Directions for this task =
Quote every line as written. Omit pictures.
——————
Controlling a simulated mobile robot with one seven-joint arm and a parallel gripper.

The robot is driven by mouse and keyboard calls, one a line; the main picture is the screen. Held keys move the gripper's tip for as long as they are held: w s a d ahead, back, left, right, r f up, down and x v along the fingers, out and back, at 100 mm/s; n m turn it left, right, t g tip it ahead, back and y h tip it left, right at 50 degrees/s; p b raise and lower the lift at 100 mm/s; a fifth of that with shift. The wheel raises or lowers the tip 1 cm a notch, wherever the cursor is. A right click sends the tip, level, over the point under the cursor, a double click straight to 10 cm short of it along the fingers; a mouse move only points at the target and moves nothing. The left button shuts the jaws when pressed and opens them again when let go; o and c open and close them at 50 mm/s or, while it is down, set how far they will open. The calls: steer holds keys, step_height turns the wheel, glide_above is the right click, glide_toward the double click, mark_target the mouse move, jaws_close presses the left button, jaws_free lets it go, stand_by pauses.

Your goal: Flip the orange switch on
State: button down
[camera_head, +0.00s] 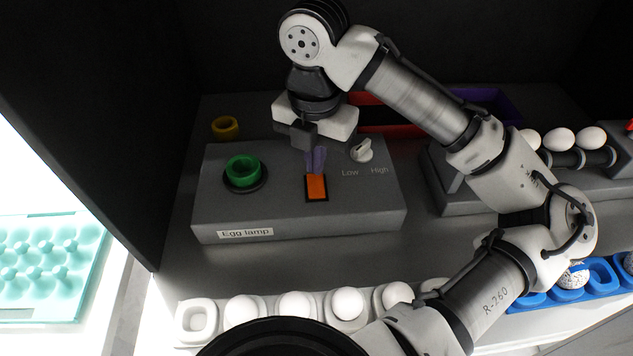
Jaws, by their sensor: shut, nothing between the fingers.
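The orange switch (317,187) is a small rectangular rocker in a dark frame on top of the grey egg lamp box (361,216). Whether it is on or off cannot be told from this view. My gripper (316,170) points down just above the far edge of the switch, with its bluish fingers shut and empty. The fingertips are at or very near the switch; contact cannot be told. The fingers cover a little of the area behind the switch.
A yellow ring (226,127) stands behind the box. White eggs (348,303) line the front. A roller rack (579,157) with eggs is at right.

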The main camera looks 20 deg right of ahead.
——————
Final result =
Controlling a simulated mobile robot with one seven-joint arm and a parallel gripper.

The robot is driven by mouse and keyboard calls, one a line; the main picture is the screen. Held keys move the gripper's tip for as long as they are held: w s a d ahead, back, left, right, r f up, down and x v along the fingers, out and back, at 100 mm/s; n m turn it left, right, t g tip it ahead, back and y h tip it left, right at 50 degrees/s; p b raise and lower the lift at 100 mm/s; a fifth of that with shift. The wheel raises or lowers the tip 1 cm a notch, wherever the cursor is. A right click sends the tip, level, over the point under the cursor, a double click straight to 10 cm short of it along the fingers; a mouse move only points at the target and moves nothing. The left button shuts the jaws when pressed and opens them again when let go; o and c open and close them at 50 mm/s or, while it is down, set how far they will open. The calls: steer holds keys, step_height turns the wheel, glide_above is the right click, glide_toward the double click, mark_target the mouse move, jaws_close presses the left button, jaws_free lets it go, stand_by pauses.

Your goal: Flip the orange switch on
State: button down
[camera_head, +0.00s] 
Jaws, by their sensor: shut, nothing between the fingers.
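The orange switch (317,187) is a small rectangular rocker in a dark frame on top of the grey egg lamp box (361,216). Whether it is on or off cannot be told from this view. My gripper (316,170) points down just above the far edge of the switch, with its bluish fingers shut and empty. The fingertips are at or very near the switch; contact cannot be told. The fingers cover a little of the area behind the switch.
A yellow ring (226,127) stands behind the box. White eggs (348,303) line the front. A roller rack (579,157) with eggs is at right.

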The main camera looks 20 deg right of ahead.

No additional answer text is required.